• **Given problem**: Search the listing below for "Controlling". Copy each matching line.

• **Stored records**:
******************************

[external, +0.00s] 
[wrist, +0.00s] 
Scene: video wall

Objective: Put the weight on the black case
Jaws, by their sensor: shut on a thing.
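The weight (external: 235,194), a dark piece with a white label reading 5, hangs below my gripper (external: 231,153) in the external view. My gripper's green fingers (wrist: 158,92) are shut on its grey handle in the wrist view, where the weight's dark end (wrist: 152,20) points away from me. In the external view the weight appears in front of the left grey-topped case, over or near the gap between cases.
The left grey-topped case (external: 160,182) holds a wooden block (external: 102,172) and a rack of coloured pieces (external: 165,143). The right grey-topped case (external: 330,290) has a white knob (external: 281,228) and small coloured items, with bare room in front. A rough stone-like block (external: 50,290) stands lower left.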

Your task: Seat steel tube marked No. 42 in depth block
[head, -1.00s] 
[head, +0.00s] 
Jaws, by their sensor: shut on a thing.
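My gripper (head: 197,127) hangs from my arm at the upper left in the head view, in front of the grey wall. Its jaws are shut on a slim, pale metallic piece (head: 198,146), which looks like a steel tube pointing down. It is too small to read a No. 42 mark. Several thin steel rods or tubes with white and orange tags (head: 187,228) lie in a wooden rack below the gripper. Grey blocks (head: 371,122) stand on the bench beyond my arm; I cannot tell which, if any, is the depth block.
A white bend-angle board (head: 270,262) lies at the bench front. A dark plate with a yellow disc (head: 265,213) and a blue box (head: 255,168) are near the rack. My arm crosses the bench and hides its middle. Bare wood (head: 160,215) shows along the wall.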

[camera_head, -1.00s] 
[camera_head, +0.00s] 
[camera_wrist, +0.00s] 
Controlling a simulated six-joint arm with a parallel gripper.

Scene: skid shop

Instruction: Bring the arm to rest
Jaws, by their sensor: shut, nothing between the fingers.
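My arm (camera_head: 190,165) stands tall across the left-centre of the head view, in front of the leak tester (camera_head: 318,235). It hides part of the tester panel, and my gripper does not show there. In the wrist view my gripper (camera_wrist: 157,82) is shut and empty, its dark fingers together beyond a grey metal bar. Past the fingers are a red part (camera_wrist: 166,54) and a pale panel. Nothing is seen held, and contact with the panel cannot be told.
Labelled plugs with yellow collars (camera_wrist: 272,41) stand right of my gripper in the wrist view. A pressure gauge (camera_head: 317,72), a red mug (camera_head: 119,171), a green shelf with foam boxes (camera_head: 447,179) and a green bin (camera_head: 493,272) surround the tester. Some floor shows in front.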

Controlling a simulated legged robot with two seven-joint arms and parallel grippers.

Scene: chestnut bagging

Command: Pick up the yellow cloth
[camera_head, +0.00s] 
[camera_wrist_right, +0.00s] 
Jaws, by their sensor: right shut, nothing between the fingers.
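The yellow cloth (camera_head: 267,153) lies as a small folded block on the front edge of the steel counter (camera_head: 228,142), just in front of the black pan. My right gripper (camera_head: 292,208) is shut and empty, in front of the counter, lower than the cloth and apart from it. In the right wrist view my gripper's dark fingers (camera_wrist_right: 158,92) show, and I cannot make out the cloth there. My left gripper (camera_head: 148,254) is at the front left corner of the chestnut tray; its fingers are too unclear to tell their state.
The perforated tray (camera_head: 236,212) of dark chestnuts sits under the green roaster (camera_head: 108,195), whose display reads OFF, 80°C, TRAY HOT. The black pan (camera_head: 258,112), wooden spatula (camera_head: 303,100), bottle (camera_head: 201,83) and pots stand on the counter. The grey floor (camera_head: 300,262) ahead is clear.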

******************************

• **Solution**:
Controlling a simulated six-joint arm with a parallel gripper.
Controlling a simulated legged robot with two seven-joint arms and parallel grippers.

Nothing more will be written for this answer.